**WRITTEN REQUEST**. Each entry below must be repeated word for word.

**SUPPLIED DATA**.
— Begin —

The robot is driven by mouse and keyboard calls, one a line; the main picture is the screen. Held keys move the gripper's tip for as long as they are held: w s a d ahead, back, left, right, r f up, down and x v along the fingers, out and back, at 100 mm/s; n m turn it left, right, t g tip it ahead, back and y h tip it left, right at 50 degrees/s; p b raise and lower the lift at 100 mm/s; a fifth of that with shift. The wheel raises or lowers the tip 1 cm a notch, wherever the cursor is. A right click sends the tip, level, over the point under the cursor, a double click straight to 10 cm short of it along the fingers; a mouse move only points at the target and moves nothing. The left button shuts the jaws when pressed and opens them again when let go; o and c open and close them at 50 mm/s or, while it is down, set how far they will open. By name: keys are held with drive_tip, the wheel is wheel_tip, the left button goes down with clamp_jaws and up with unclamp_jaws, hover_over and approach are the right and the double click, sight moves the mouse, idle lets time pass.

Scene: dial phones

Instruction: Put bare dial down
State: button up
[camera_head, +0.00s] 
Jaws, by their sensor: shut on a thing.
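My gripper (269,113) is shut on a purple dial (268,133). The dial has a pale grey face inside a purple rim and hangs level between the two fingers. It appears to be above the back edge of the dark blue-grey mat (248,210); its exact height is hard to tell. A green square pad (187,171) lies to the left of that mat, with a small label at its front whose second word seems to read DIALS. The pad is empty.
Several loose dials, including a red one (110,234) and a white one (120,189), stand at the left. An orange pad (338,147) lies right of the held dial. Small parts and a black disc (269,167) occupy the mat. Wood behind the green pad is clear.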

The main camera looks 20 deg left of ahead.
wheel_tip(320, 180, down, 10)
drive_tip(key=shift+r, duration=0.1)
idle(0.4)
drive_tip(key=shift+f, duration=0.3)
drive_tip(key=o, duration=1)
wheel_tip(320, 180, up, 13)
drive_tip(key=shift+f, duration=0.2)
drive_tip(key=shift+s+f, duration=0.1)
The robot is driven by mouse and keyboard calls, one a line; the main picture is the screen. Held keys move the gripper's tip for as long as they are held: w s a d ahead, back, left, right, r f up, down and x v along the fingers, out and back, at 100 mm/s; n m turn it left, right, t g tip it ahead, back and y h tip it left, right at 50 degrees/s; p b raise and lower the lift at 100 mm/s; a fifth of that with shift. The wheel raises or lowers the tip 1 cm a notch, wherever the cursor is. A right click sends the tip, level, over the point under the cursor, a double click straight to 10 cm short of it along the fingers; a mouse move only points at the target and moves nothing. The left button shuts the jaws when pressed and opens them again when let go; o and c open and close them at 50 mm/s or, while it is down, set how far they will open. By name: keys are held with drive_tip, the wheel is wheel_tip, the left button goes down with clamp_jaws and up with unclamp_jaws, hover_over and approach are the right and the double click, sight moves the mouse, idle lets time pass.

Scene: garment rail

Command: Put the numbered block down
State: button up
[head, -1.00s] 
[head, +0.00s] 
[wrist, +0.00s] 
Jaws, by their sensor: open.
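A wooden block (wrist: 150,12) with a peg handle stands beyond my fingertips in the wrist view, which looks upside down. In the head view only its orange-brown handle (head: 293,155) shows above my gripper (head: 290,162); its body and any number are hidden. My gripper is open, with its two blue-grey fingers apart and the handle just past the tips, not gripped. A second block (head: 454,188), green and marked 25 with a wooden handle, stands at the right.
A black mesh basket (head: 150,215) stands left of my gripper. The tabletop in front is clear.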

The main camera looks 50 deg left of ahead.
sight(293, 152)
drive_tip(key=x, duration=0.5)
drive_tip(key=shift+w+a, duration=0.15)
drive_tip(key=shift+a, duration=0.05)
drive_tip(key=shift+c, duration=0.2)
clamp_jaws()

— End —

**IN RESPONSE**.
The robot is driven by mouse and keyboard calls, one a line; the main picture is the screen. Held keys move the gripper's tip for as long as they are held: w s a d ahead, back, left, right, r f up, down and x v along the fingers, out and back, at 100 mm/s; n m turn it left, right, t g tip it ahead, back and y h tip it left, right at 50 degrees/s; p b raise and lower the lift at 100 mm/s; a fifth of that with shift. The wheel raises or lowers the tip 1 cm a notch, wherever the cursor is. A right click sends the tip, level, over the point under the cursor, a double click straight to 10 cm short of it along the fingers; a mouse move only points at the target and moves nothing. The left button shuts the jaws when pressed and opens them again when let go; o and c open and close them at 50 mm/s or, while it is down, set how far they will open. By name: keys are held with drive_tip, the wheel is wheel_tip, the left button goes down with clamp_jaws and up with unclamp_jaws, hover_over and approach are the right and the double click, sight moves the mouse, idle lets time pass.

Scene: dial phones

Instruction: Put bare dial down
State: button up
[camera_head, +0.00s] 
Jaws, by their sensor: shut on a thing.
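My gripper (269,113) is shut on a purple dial (268,133). The dial has a pale grey face inside a purple rim and hangs level between the two fingers. It appears to be above the back edge of the dark blue-grey mat (248,210); its exact height is hard to tell. A green square pad (187,171) lies to the left of that mat, with a small label at its front whose second word seems to read DIALS. The pad is empty.
Several loose dials, including a red one (110,234) and a white one (120,189), stand at the left. An orange pad (338,147) lies right of the held dial. Small parts and a black disc (269,167) occupy the mat. Wood behind the green pad is clear.

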The main camera looks 20 deg left of ahead.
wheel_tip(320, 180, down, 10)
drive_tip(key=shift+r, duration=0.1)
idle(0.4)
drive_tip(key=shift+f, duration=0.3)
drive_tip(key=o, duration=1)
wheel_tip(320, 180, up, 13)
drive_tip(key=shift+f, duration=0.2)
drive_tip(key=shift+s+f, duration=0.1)
The robot is driven by mouse and keyboard calls, one a line; the main picture is the screen. Held keys move the gripper's tip for as long as they are held: w s a d ahead, back, left, right, r f up, down and x v along the fingers, out and back, at 100 mm/s; n m turn it left, right, t g tip it ahead, back and y h tip it left, right at 50 degrees/s; p b raise and lower the lift at 100 mm/s; a fifth of that with shift. The wheel raises or lowers the tip 1 cm a notch, wherever the cursor is. A right click sends the tip, level, over the point under the cursor, a double click straight to 10 cm short of it along the fingers; a mouse move only points at the target and moves nothing. The left button shuts the jaws when pressed and opens them again when let go; o and c open and close them at 50 mm/s or, while it is down, set how far they will open. By name: keys are held with drive_tip, the wheel is wheel_tip, the left button goes down with clamp_jaws and up with unclamp_jaws, hover_over and approach are the right and the double click, sight moves the mouse, idle lets time pass.

Scene: garment rail

Command: Put the numbered block down
State: button up
[head, -1.00s] 
[head, +0.00s] 
[wrist, +0.00s] 
Jaws, by their sensor: open.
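A wooden block (wrist: 150,12) with a peg handle stands beyond my fingertips in the wrist view, which looks upside down. In the head view only its orange-brown handle (head: 293,155) shows above my gripper (head: 290,162); its body and any number are hidden. My gripper is open, with its two blue-grey fingers apart and the handle just past the tips, not gripped. A second block (head: 454,188), green and marked 25 with a wooden handle, stands at the right.
A black mesh basket (head: 150,215) stands left of my gripper. The tabletop in front is clear.

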The main camera looks 50 deg left of ahead.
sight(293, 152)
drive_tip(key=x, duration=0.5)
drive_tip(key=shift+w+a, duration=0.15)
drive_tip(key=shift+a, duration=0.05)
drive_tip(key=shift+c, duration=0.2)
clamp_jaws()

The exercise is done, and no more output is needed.